Once again, I'd like to run down what I'm not allowed to do:
(1) I can't use climate models because they are wrong (sic)
- Ok, I'll use temperature data
(2) I can't use temperature data because it is corrupt (sic)
- Ok, I'll use empirical measurements
(3) I can't use empirical measurements because the error is too large
- Ok, well peer-reviewed literature
(4) I can't use peer-reviewed literature because it is "pal-review" (sic)
- What else is there? Seriously, what am I suppose to do? At this point, through a priori rejections, I literally have no means of providing evidence if playing by your rules.
But certainly these rules need to work both ways. In which case, you have no means of supporting your position. You must, at best, be absolutely agnostic. Yet, agnosticism isn't about shutting your ears; its about keeping them open. So, it isn't agnosticism but carefully designed ignorance.

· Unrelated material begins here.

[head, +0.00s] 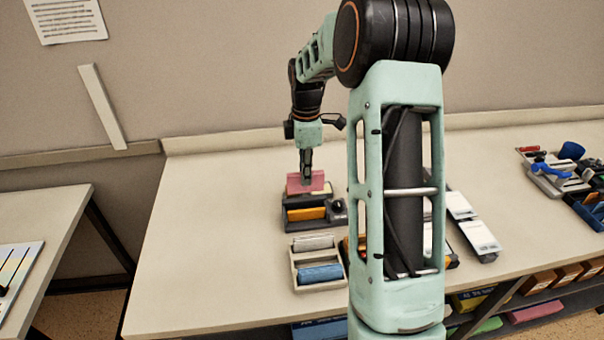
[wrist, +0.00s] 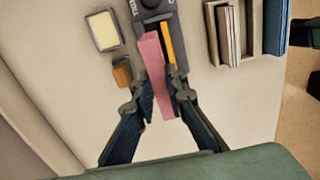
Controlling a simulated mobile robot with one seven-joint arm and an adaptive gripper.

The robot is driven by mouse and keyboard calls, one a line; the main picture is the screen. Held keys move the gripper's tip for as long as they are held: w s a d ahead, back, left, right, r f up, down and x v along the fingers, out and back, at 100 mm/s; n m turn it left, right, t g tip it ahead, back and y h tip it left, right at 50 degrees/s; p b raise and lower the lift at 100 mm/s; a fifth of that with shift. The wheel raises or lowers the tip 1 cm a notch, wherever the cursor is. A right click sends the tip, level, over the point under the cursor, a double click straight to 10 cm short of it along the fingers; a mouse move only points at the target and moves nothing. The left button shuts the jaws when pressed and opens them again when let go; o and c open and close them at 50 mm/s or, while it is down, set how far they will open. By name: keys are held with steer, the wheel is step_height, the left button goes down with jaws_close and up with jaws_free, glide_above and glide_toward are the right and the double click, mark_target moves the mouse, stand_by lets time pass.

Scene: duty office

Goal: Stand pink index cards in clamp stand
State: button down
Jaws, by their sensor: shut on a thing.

You have systematically shut yourself off from any form of evidence.
But it's worse than carefully designed ignorance, it's about hypocritical inversions of the standards of evidence:
(a) You can use temperature data to describe the "pause" and then extend it to undermine the entire theory
- Despite the fact I've used temperature data (GISS trends), empirical measurements (OHC) and peer reviewed research (ENSO and in general) to disprove that stance
- Oh wait but only you can use temperature data. Right!
(b) You can use a single blog post to undermine the enterity of peer-reviewed data on the subject
- I've countered with peer-reviewed literature from experts in the field
- Oh wait, blog posts by a weatherman carry more weight! Right!
(c) You can use unsupported statements with NO supporting evidence to prove whatever point you want to
- I've used all 4 sources of evidence to show otherwise
- Oh wait, none of that matters. You're unsupported statements are a trump card against any form of evidence! Right!
Despite the many accusations to the contrary, I don't assume I'm right. If I'm challenged on something, I'll support it with the best evidence available. But when the other side can dismiss it "out-of-hand" or with a single blog post and claim victory, the debate devolves.